Civ 2ème 13 juillet 2006 : accident de la circulation. La victime a une fracture du tibia. Des années plus tard elle glisse au ski et a de nouveau une fracture. Expert : Le fait traumatique est survenu sur un état prédisposant qui était la conséquence du 1er accident. La même chute sur un os intact n’aurait pas engendré les mêmes fractures. La CC refuse et applique la causalité adéquate. « La cause immédiate du dommage c’est la glissade ».
24 février 2005. Une victime d’un accident de la circulation est handicapée. Ses enfants font une procédure parce qu’ils ont un père handicapé. S’il n’y avait pas eu d’accident il ne serait pas handicapé. La CC utilise la causalité adéquate : « il n’y a pas de causalité entre l’accident ayant causé le handicap et le préjudice moral des enfants nés après l’accident ».

§2 Les difficultés particulières en matière de causalité
Deux hypothèses
- un dommage dû à un groupe
- en cas de pluralité de causes du dommage

A. Le dommage occasionné par un groupe identifié
Ex : un groupe d’enfant joue au foot, le ballon arrive sur la route et provoque un accident. Impossible de savoir qui a envoyé le ballon. C’est assez classique dans les accidents de chasse.
La jurisprudence exige un rapport certain et direct entre la faute et le dommage. Le problème est que l’on sait que c’est quelqu’un dans le groupe mais on ne sait pas qui. La solution logique serait de dire que l’on ne peut pas faire la preuve du lien de causalité puisqu’on ne sait pas qui a commis la faute, pas de responsabilité et pas d’indemnisation pour la victime. Cela a été la solution de la CC pendant longtemps.
8 janvier 1912. Des jeunes jouent au foot et le ballon casse une vitrine, une fillette est blessée, elle n’a pas eu d’indemnisation.
Cette jp a été approuvée par une doctrine quasi unanime. Une seule personne s’est élevée contre cette solution : Ripert.
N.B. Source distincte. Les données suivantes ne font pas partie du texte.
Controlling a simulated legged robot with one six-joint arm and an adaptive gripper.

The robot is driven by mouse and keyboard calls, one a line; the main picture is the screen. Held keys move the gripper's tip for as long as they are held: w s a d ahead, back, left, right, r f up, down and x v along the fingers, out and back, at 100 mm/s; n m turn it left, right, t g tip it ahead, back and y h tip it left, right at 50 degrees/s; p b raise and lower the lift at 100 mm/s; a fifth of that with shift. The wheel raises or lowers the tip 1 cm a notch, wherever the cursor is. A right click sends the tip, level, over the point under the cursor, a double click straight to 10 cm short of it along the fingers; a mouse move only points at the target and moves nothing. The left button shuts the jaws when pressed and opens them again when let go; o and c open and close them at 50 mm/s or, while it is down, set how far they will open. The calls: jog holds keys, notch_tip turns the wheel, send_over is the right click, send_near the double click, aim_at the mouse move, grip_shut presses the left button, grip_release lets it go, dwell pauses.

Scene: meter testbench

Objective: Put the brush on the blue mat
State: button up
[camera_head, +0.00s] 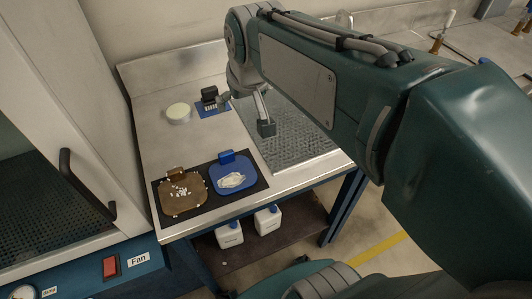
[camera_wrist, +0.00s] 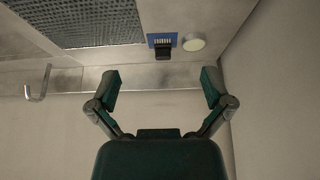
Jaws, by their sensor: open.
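The small blue mat (camera_head: 228,108) lies on the steel bench toward the back. It also shows in the wrist view (camera_wrist: 150,39). A black block with a row of white strips, seemingly the brush (camera_head: 209,94), is at the mat's back edge; the white strips lie over the mat. In the wrist view the black part (camera_wrist: 163,54) overlaps the mat's edge. Whether it rests fully on the mat I cannot tell. My gripper (camera_wrist: 160,80) is open and empty, its fingers spread apart. In the head view my gripper (camera_head: 245,113) hangs above the bench beside the mat.
A round cream disc (camera_head: 179,112) sits left of the mat. A perforated plate (camera_head: 300,140) is on the right. A brown tray (camera_head: 168,204) with white bits and a blue tray (camera_head: 221,187) with a white pile lie in front. A cabinet (camera_head: 75,130) stands left.

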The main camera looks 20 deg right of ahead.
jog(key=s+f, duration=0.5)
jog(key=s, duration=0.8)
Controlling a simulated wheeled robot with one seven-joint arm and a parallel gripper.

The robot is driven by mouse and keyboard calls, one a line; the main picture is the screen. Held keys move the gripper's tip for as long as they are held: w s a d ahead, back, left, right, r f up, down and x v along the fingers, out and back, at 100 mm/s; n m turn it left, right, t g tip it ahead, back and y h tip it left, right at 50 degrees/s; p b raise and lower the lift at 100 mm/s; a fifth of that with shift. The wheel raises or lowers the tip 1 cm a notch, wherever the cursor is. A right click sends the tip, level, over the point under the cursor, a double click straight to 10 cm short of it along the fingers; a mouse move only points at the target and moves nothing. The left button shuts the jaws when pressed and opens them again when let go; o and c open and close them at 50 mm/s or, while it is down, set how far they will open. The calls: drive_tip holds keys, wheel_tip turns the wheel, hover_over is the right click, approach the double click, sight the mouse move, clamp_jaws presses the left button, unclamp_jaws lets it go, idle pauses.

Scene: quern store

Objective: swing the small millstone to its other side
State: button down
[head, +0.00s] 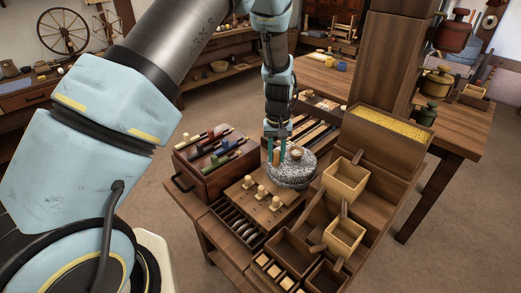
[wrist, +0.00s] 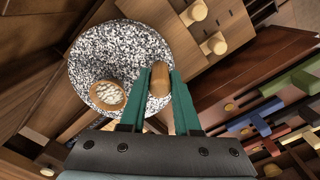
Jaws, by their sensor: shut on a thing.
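The small millstone (head: 291,172) is a round, speckled grey stone on the wooden bench, near the middle of the head view. It fills the upper left of the wrist view (wrist: 115,48). A wooden peg handle (wrist: 160,80) stands near its edge. A round wooden-rimmed opening with pale stuff in it (wrist: 108,95) shows on the stone. My gripper (head: 276,154) has green fingers, seen also in the wrist view (wrist: 159,90). It is shut on the peg handle from above. The stone's underside is hidden.
A board with pale knobs (head: 262,196) lies just in front of the stone. A box with coloured sliders (head: 213,150) stands to the left. Open wooden scoops (head: 345,180) and a tray of yellow grain (head: 392,128) are to the right. A thick wooden post (head: 390,60) rises behind.

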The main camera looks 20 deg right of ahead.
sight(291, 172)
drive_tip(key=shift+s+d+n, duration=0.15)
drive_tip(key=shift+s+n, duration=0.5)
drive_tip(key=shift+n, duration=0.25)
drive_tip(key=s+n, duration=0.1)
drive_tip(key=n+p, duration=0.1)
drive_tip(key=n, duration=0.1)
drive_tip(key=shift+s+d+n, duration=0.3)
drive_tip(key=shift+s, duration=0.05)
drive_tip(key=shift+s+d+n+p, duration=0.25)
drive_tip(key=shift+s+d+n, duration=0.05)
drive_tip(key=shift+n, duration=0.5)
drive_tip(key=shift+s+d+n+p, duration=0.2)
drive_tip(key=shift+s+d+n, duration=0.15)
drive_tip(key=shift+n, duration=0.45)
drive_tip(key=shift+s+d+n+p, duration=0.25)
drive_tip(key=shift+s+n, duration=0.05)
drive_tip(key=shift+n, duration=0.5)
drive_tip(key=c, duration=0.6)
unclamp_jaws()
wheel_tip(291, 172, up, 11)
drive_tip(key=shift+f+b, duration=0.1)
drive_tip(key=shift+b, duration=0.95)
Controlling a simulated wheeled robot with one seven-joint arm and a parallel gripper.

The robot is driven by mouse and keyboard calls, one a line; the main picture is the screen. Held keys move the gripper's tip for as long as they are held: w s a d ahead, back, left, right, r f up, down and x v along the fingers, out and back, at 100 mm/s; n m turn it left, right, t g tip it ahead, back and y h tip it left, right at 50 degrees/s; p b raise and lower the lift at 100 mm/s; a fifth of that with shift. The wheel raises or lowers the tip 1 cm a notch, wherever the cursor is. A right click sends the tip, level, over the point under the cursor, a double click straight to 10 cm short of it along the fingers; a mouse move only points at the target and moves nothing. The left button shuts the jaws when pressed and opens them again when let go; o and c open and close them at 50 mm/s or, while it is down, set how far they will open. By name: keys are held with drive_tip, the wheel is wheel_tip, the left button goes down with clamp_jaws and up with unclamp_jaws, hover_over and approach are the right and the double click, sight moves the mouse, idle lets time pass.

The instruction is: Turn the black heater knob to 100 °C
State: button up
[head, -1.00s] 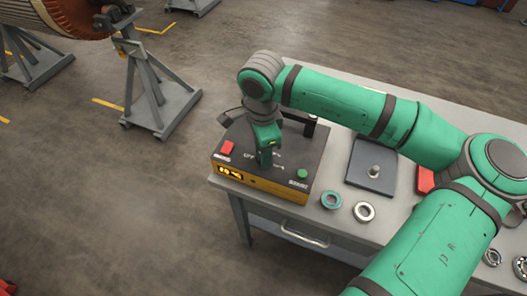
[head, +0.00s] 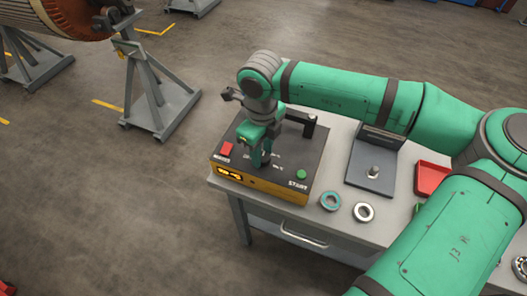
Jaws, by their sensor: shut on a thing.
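The heater (head: 300,165) is a dark-topped box with a yellow-orange front, standing at the left end of the grey table. Its top carries a red button (head: 226,149), a green button (head: 301,174) by the word START, and white dial marks. A lit orange display (head: 229,173) is on the front; its digits are too small to read surely. My gripper (head: 261,163) points down onto the middle of the heater's top and is shut on the black knob, which is mostly hidden by the fingers. The knob's pointer and setting cannot be made out.
Two bearing rings, one teal-sealed (head: 330,201) and one plain (head: 363,212), lie right of the heater. A dark plate with a post (head: 372,175) and a red tray (head: 431,178) stand farther right. A black upright (head: 309,127) rises at the heater's back.

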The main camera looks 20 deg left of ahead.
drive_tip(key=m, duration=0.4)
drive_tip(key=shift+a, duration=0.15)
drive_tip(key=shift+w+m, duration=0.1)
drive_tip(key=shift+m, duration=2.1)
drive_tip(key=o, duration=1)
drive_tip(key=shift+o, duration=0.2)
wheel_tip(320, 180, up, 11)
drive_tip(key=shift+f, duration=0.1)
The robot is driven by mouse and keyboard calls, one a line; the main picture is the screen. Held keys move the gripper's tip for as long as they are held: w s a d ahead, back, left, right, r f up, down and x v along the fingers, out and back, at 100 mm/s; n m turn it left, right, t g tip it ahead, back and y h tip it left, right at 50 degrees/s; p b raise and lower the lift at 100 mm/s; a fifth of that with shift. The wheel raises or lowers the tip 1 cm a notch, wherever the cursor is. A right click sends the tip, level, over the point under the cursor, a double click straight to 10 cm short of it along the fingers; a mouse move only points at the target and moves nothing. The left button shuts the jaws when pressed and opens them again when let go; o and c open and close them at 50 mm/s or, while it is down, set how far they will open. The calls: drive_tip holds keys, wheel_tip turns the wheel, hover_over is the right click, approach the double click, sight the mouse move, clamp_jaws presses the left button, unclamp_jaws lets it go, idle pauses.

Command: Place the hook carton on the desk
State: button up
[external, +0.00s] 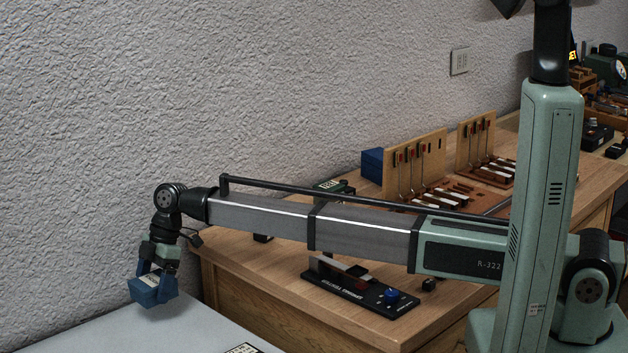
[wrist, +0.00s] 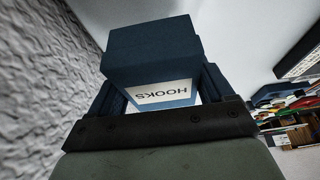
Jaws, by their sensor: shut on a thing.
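The hook carton (external: 146,292) is a small blue box with a white label. In the wrist view the hook carton (wrist: 150,48) fills the space between the fingers, and its label reads HOOKS upside down. My gripper (external: 155,284) has blue fingers and is shut on the carton. In the wrist view my gripper (wrist: 160,92) has a finger on each side of it. It hangs at the lower left, over or near a pale grey surface; the exact height is hard to tell. The wooden desk (external: 232,272) stands to the right, along the wall.
On the desk are a black device with a blue knob (external: 362,287), a blue box (external: 373,164) and wooden stands with piano action parts (external: 415,160). The pale grey surface (external: 185,332) is mostly bare, with a labelled item (external: 243,348) at its front. The textured wall is close behind.

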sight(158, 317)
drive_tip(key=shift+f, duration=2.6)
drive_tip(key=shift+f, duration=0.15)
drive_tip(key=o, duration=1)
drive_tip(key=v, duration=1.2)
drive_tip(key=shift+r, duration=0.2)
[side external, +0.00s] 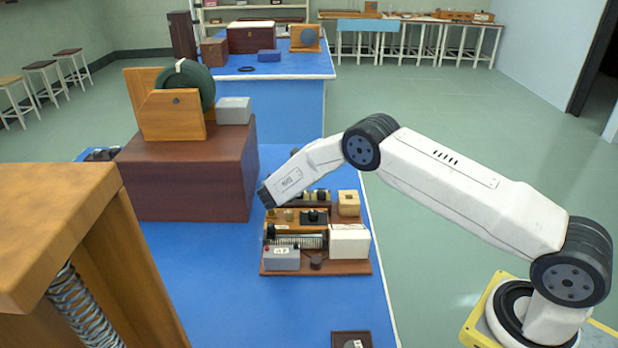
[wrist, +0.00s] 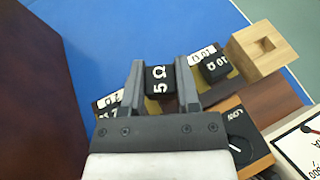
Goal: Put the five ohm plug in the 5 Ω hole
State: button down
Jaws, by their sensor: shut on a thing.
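My gripper (wrist: 161,68) is shut on the black five ohm plug (wrist: 160,82), which has "5 Ω" in white on its top and sits between the two fingers. In the side external view, my gripper (side external: 266,197) is low over the left back of the apparatus board, and the plug cannot be made out there. White labels for 2 Ω (wrist: 108,102) and 10 Ω (wrist: 203,53) show on either side of the fingers. A black 10 Ω plug (wrist: 215,67) stands by the right label. The 5 Ω hole itself is hidden; I cannot tell whether the plug is in it.
A pale wooden block with a square recess (wrist: 259,49) is close to the right finger. A black dial (wrist: 238,141) and white meter (wrist: 303,143) are nearby. The brown board (side external: 350,268) lies on the blue bench, beside a large dark wooden box (side external: 190,185).

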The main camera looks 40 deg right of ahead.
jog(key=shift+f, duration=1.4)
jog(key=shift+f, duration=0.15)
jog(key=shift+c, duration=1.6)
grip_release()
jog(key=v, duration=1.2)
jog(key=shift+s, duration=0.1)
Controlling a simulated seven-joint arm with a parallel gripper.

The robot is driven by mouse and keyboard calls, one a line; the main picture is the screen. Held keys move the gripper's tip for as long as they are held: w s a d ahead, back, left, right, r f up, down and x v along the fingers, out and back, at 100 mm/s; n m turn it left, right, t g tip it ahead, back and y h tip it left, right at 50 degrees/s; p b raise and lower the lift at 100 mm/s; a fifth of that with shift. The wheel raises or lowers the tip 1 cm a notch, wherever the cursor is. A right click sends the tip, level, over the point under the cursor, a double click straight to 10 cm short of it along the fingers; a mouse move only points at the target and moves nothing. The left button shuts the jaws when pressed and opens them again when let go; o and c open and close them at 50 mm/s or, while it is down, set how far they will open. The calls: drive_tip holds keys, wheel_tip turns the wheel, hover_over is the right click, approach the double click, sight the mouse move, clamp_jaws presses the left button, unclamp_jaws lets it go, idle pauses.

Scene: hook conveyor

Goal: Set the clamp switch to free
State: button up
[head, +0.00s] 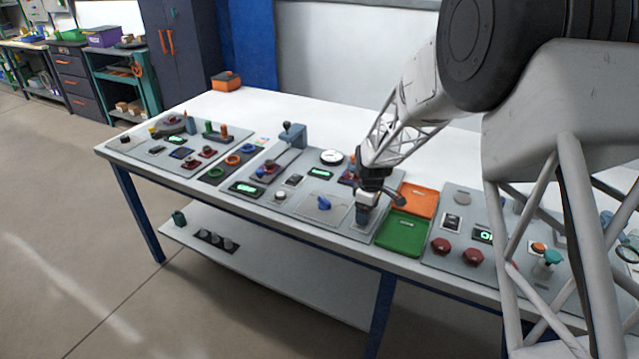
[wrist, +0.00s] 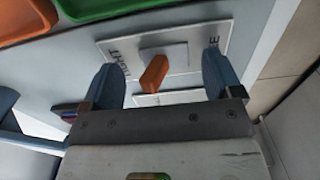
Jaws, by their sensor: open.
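The clamp switch (wrist: 154,72) is a small orange lever on a white labelled plate (wrist: 182,54) in the wrist view. Lettering that seems to read TIGHT is at the plate's left. A partly covered word ending in E is at its right. The lever lies between the two blue-grey fingers of my gripper (wrist: 161,78), with a visible gap on each side. My gripper is open and holds nothing. In the head view my gripper (head: 366,207) points down over the right end of the middle panel and hides the switch.
An orange tray (head: 419,199) and a green tray (head: 402,234) lie right of my gripper. A blue knob (head: 324,203) stands on the panel just left. Another panel with red knobs (head: 441,245) is further right. The table's front edge is close.

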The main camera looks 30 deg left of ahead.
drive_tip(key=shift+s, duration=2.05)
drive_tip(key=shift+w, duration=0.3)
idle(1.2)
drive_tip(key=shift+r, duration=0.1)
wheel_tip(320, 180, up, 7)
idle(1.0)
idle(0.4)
Il la juge inéquitable côté victime. La jp a progressivement admis la responsabilité des membres du groupe quand le responsable du dommage n’était pas identifié. Elle a retenu dans un premier temps la faute collective.
6 juin 1957 : 8 chasseurs clôturent la fin de la chasse, ils tirent une salve. Un tombe. La CC a condamné les 7 chasseurs in solidum pour une faute d’imprudence qui leur est imputable à tous.
En 1967 (Civ 1ère 7 juillet 1967) refus dans le cadre de jeux de ballons d’indemnisation car il était impossible d’identifier celui qui a lancé le ballon.